Wednesday, December 1, 2021

Book Review - Camilla Sten's The Lost Village

The Lost Village by Camilla Sten
Published by: Minotaur Books
Publication Date: April 4th, 2019
Format: Kindle, 336 Pages
Rating: ★
To Buy (different edition than one reviewed)

Her whole life Alice has heard stories of Silvertjärn. But she isn't like everyone else in Sweden, obsessed with the town where in 1959 the residents disappeared overnight; leaving behind a newborn in the nurse's office of the school and a woman stoned to death in the town square. She has a personal connection. Her grandmother was from Silvertjärn. The day the residents disappeared Alice's grandmother lost her family. Alice has poured over the letter's her Aunt Aina sent her grandmother again and again. The people of Silvertjärn are real to her in a way that she wants to share with the world. Which is why she is trying to make a documentary about the lost village. She has assembled a small crew to go in for a few days in April and get enough footage so that they can lure in investors and then go back in in August and film the documentary, during the time of year when the disappearance happened sixty years earlier. Her crew consists of Max, the backer, Emmy, her ex-best friend, Emmy's boyfriend Robert, and Tone. Only Max and Alice know Tone's secret, she is the daughter of the baby found in 1959. So for two of the crew this is a coming home of sorts. It's unnerving stepping into the town and seeing it for the very first time. Pictures don't exist of the village anywhere so it comes as a shock to see how normal yet eerie it is. They set up camp and go over their plan of attack. Some places of interest are the school, the church, the railway station, and Alice's grandmother's house. Therefore the next morning Alice and Tone set off to investigate the school. Alice has spent a lot of time reading online about the best ways to enter old buildings in the safest manner possible. Therefore it's disheartening when Tone's ankle becomes badly injured on the stairs. She claims she heard something below them. Emmy and Robert also say that they heard noises on their walkie talkies. Could there be someone else here? What really happened to the villagers who were under the thrall of a charismatic preacher? As unsettling incidents start to pile up and one of their own goes missing, the question has to be asked, will any of them make it out of this remote location alive or are they the newest victims of Silvertjärn?

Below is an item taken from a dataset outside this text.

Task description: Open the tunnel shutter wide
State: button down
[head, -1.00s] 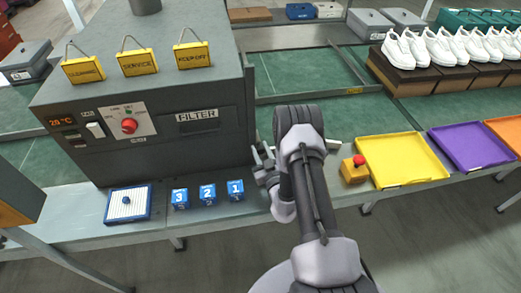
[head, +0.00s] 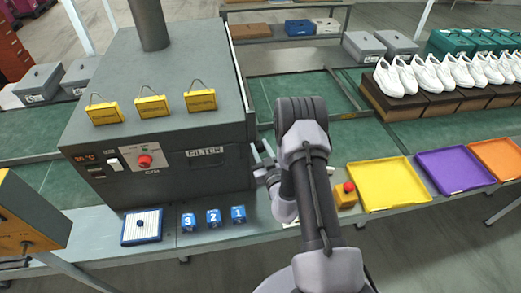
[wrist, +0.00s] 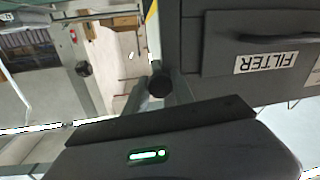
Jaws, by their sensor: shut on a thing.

I think The Lost Village is a case in which I should have really paid attention to the blurb. But it was recommended to me by someone whose taste I trust so I kind of didn't notice the whole "The Blair Witch Project meets Midsommar." Of course I'd say it's more Jonestown meets Midsommar... but I really should have had a red flag go up at the mention of Midsommar. Let me make this crystal clear, I HATED Midsommar. It is the worst film I have ever seen in my entire life. Keep in mind at one point I was considering a Communication Arts degree but ended up with a BS in Art and a second in Theatre so I've seen a heck of a lot of movies and experimental films and performance pieces that nearly broke me. Yes, I did have a panic attack during a documentary about logging, but I would watch that documentary again if I could somehow expunge the pretentious piece of shit that was Midsommar from my memory. It wanted to be something big and meaningful but was nothing but dreck. So take it as read that I am affirming that this book is like Midsommar and therefore was never going to be the book for me. But ironically this wasn't what I hated most about the book. Yeah, that's actually a surprising statement to see written out given my hated of Midsommar. This book is just badly written. I don't know if this is because the book was lost in translation or the text was actually this clunky to begin with but Camilla Sten is horrible at describing, well, anything, from locations that have not aged as badly as they should have, to people. She often contradicts herself too. Tone goes from being hulking to petite. Everyone has a thin mouth like a dash. Seriously!?! Everyone!?! Oh, and don't get me started on how obvious that ending was. It was so obvious that there was no jeopardy or peril. Things that were supposed to be spooky weren't in the least. The only thing she got infinitesimally right was what it feels like for a friendship to fall apart. The "shock and rage and sadness" that hits you when you see that friend again. But what little inroads she made with that insight she destroyed by making her mentally ill characters nothing more than cliched tropes. I thought there was going to be some perception, instead it was more of the same shit. So that's what I came away with. Shit.